Easily my favourite player on the Toronto Maple Leafs this season, Tim Brent showed exactly what the Maple Leafs have been lacking the longest time. Hard work, determination, sacrifice and an attitude of never giving up.
Coming into training camp, all eyes were on Nazem Kadri to make the team and earn a spot on the Leafs. If anything were to happen otherwise, Mike Zigomanis (who I personally believe should be in the NHL) would fill the spot just in case Kadri faltered.
Then came along Tim Brent.
He worked harder and showed more than anyone else that he wanted to be on this team, and after a very interesting camp, earned a spot on the Leafs squad. He even scored the first goal of the regular season for the Leafs as well.
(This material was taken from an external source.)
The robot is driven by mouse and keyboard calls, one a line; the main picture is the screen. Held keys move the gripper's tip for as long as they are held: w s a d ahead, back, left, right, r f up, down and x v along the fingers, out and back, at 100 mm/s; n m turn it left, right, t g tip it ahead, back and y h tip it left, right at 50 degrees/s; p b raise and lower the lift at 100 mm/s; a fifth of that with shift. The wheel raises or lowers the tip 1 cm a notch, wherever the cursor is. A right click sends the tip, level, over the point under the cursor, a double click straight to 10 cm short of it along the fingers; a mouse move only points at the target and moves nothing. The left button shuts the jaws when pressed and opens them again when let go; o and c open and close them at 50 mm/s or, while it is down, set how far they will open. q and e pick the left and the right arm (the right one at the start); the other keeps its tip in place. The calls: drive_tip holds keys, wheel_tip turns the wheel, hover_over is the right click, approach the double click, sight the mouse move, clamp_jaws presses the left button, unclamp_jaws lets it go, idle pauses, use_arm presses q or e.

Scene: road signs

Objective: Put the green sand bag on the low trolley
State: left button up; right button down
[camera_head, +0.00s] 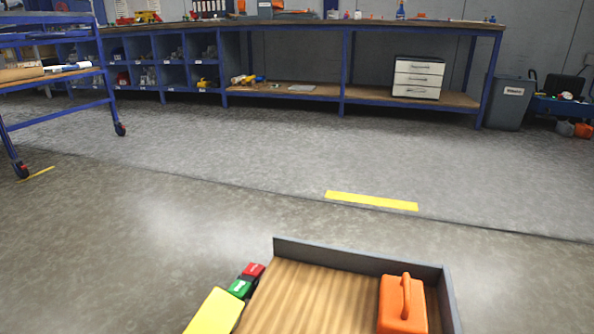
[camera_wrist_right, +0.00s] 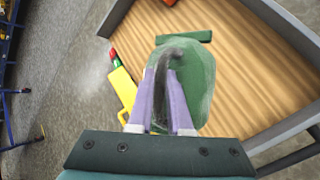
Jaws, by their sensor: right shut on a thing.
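The low trolley (camera_head: 310,295) has a wooden deck with a grey rim and stands at the bottom of the head view. Its deck (camera_wrist_right: 255,60) also fills much of the right wrist view. My right gripper (camera_wrist_right: 164,74) is shut on the dark handle of the green sand bag (camera_wrist_right: 198,95). The bag is over the deck; I cannot tell whether it touches it. A narrow green piece (camera_wrist_right: 190,37) shows just beyond the bag; I cannot tell whether it belongs to it. The bag and both grippers are outside the head view.
An orange case-like thing with a handle (camera_head: 402,305) stands at the deck's right side. Yellow (camera_head: 214,312), green (camera_head: 239,288) and red (camera_head: 254,270) things line the trolley's left edge. A blue-framed rack (camera_head: 60,100) stands at the left and a workbench (camera_head: 300,22) at the back. The floor between is clear.

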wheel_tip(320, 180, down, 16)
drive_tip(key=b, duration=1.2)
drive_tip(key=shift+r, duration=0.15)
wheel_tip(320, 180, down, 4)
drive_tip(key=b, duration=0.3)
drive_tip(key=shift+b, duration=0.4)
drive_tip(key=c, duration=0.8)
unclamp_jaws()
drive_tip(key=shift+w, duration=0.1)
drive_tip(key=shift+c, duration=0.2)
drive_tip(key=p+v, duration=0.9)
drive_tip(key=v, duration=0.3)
Throughout the season, Brent showed how much every player should sacrifice while playing the game by taking hits, blocking shots, and being the poster boy for what every player on this team should be.
He may not have been flashy this season, but Brent showed that he belonged, and was one of the most surprising players to make the team.
Luke Schenn was excellent. Always steady, always dependable, and easily one of, if not the best defender for the Maple Leafs this season.
So how did he exceed expectations?
Well, Luke Schenn did not have the best season last season. He was a little off most nights and showed that the sophomore slump does exist. So coming into this season, expectations were there that he should improve.
But how much we did was the surprising part.
He was the best defenseman on the team, he was in the top defensive pairing all season long, while also having career highs in Assists (17) and Points (22). Not to mention he was once again one of the tops in the league in hits.
With Luke Schenn once again patrolling the blueline for the Leafs next season, it is very easy to assume that the Maple Leafs will only get better and finally beat that seven year slump of not making the playoffs.
Lets just hope that Burke keeps them. You never know what he is capable of in the offseason.